Jak zapewne bojownictwo zauważyło, mamy taką antyhomofobiczną kampanię plakatową. Trudno jej nie zauważyć, skoro zawitała i na nasz serwis. Mam co do tej kampanii mieszane uczucia. Ambiwalentne niemalże.
Składa się ona z dwóch serii plakatów. Seria pierwsza: Wielkie, biało na czarnym Co się gapisz pedale/lesbo!?. Seria druga: plakaty z ludźmi, wyglądającymi przeciętnie, uskarżających się na to, że określenie lesba/pedał, słyszą każdego dnia i nienawiść ich boli.
Pierwsza seria jest bardzo dobra: przeczytałem, i walnęło mną na chodnik.
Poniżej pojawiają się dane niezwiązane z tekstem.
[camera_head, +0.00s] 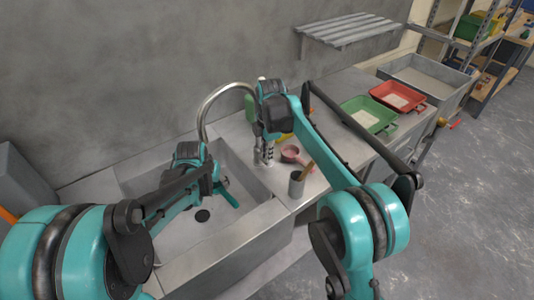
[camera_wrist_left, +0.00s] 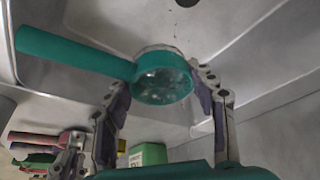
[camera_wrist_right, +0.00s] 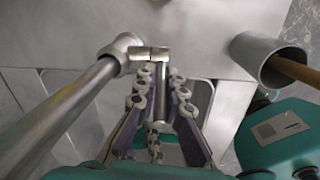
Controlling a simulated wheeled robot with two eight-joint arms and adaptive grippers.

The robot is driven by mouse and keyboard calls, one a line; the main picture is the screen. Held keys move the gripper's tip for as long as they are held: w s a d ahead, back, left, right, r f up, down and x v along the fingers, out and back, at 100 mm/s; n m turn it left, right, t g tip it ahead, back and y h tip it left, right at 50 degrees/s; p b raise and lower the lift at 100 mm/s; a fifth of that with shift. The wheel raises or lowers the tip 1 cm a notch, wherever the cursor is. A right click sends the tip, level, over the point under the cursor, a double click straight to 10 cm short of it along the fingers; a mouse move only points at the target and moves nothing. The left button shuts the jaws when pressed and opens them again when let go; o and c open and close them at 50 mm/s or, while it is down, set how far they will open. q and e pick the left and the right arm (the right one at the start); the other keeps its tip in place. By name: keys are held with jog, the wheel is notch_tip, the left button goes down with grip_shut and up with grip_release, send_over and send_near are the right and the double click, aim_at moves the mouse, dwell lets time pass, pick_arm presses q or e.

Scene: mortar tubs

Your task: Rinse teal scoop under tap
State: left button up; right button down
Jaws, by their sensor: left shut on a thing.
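The teal scoop (camera_wrist_left: 163,86) is between the fingers of my left gripper (camera_wrist_left: 158,90) in the left wrist view, its handle pointing left. Its cup interior looks pale and speckled. In the head view the scoop (camera_head: 229,193) is inside the sink basin (camera_head: 180,232), partly hidden by my gripper. The tap (camera_head: 203,112) arches over the basin, and no water stream shows. My right gripper (camera_wrist_right: 160,80) is at the tap's base, with its fingers apart on either side of a metal lever (camera_wrist_right: 160,92). Contact with the lever is unclear.
A grey cup (camera_head: 297,184) with a wooden handle and a pink scoop (camera_head: 291,153) stand on the counter close to my right gripper. A green tub (camera_head: 368,115) and a red tub (camera_head: 398,96) sit farther right. A slatted shelf (camera_head: 350,30) hangs on the wall.

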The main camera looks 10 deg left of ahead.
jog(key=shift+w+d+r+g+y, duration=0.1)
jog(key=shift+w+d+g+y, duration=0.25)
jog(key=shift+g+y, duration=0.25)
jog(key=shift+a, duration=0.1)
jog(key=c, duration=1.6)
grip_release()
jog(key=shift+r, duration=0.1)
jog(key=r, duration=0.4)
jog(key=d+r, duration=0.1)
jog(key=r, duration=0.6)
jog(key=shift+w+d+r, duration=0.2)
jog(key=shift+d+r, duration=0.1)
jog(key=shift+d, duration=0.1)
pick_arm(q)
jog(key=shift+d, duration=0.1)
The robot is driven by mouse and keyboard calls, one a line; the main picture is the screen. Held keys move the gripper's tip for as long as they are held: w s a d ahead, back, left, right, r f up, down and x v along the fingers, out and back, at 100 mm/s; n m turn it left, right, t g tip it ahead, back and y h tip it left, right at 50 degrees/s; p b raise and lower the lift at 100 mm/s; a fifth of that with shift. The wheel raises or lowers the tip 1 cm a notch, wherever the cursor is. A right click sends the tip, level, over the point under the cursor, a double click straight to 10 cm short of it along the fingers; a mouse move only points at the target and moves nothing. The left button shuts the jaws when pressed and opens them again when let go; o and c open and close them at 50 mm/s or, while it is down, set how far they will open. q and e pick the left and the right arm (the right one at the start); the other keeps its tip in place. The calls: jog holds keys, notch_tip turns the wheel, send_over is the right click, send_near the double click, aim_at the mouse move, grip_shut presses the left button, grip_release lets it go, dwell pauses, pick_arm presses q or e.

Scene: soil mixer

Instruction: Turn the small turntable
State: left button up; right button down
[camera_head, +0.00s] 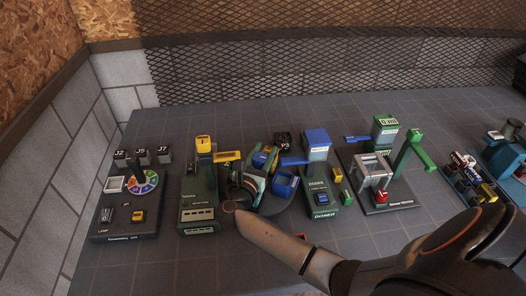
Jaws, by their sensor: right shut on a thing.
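The small turntable (281,206) looks like a dark round disc in the middle of the bench, between two green machines. Blue containers (284,184) stand on or around it. My right arm comes in from the lower right, and my right gripper (249,183) is at the left side of the disc. It is shut on something there, seemingly a part of the turntable. The wrist and fingers hide much of the disc and the exact contact. My left gripper is not in view.
A green machine (199,204) with a yellow top stands close left of my gripper. A green and blue dosing machine (319,190) stands to the right. A station with a coloured dial (143,182) is at far left. A green-armed frame (386,183) stands further right.

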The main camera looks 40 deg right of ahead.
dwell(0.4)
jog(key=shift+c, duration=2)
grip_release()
Ktoś mi od pedałów nabluzgał! Właśnie ze względu na takie silne, personalne nakierowanie na odbiorcę, któremu daje się poczuć to niemiłe uczucie bycia określonym jako pedał. Wiedziałem już wtedy, że będzie druga część....
Ale nie spodziewałem się, że tak durnowata. Po pierwsze użycie nadętego, pełnego patosu słowa "nienawiść". Po drugie, brak elementarnej logiki ze strony autorów. Jeśli "targetem" tej akcji mają być ci, którzy homosiów nienawidzą, to ta akcja plakatowa odniesie skutek odwrotny do zamierzonego. "Nienawiść boli?! I bardzo dobrze- ma, k*rwa, boleć!" Pomyśli sobie np: skin. Bo zasadniczo, takie są założenia nienawiści i jej natura, że cierpienie znienawidzonego frajdę sprawia.
Osobiście do pederastów nie mam nic. Nie mam też nic przeciwko marszom równości- o ile nie są oscentacyjną manifestacją ulubionych technik łóżkowych, jak ostatnio (lubisz, heteroseksualny Bojowniku "na pączka"? A manifestujesz swoje ulubione pozycje poprzez marsz uliczny z akcesoriami erotycznymi?), a zwykłym coming-outem, by pokazać, że jest się zasadniczo, normalnym człowiekiem i nikomu się nie wadzi.
A już do reszty rozsierdził mnie fakt, że pan Biedroń zorganizował tę hucpę za pieniądze podatników. Szpitala jakiegoś oddłużyć nie łaska? Podatków obniżyć? Radiowozów nowych kupić? Pomyślcie o Biedroniu ciepło, gdy następnym razem będziecie wypełniać PITa!